## Objective
Select all lines with the string "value" in them, and copy those lines.

## Information shown
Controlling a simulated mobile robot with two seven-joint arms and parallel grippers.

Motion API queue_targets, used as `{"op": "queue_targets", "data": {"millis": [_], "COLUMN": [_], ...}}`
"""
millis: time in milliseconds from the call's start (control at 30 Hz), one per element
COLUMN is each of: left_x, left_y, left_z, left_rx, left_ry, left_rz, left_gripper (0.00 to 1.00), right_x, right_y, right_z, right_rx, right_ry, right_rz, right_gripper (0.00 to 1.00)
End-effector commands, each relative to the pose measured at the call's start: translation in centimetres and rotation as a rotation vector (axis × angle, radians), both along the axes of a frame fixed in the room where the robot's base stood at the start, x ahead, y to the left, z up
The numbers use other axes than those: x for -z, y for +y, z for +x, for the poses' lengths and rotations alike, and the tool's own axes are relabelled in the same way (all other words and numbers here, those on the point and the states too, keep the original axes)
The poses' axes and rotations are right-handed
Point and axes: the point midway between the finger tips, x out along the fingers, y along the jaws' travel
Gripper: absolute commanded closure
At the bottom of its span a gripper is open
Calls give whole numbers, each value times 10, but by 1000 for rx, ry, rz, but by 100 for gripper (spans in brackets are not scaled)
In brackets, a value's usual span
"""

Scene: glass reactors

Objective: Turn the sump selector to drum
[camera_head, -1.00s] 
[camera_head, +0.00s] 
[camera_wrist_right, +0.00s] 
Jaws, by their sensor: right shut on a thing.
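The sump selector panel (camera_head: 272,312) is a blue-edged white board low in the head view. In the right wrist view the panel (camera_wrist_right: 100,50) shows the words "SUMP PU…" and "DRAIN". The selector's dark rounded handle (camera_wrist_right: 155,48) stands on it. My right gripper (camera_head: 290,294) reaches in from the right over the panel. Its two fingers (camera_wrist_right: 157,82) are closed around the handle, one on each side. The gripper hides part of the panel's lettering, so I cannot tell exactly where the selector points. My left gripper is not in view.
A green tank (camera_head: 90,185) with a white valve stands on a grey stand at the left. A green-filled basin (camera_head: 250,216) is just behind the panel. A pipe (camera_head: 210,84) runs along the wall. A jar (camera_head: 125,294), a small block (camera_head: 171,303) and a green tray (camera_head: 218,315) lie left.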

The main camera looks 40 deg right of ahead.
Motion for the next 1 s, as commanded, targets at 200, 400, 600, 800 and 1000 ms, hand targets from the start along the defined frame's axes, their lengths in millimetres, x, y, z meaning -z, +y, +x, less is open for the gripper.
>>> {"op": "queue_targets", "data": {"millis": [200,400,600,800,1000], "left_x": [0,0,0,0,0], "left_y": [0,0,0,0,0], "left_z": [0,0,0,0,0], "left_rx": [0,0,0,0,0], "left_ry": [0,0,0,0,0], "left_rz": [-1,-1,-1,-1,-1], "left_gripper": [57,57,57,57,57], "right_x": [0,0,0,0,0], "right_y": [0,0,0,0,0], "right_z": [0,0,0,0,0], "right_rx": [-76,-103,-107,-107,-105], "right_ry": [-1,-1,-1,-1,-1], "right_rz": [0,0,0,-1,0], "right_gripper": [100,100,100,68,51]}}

## Solution for this exercise
Calls give whole numbers, each value times 10, but by 1000 for rx, ry, rz, but by 100 for gripper (spans in brackets are not scaled)
In brackets, a value's usual span

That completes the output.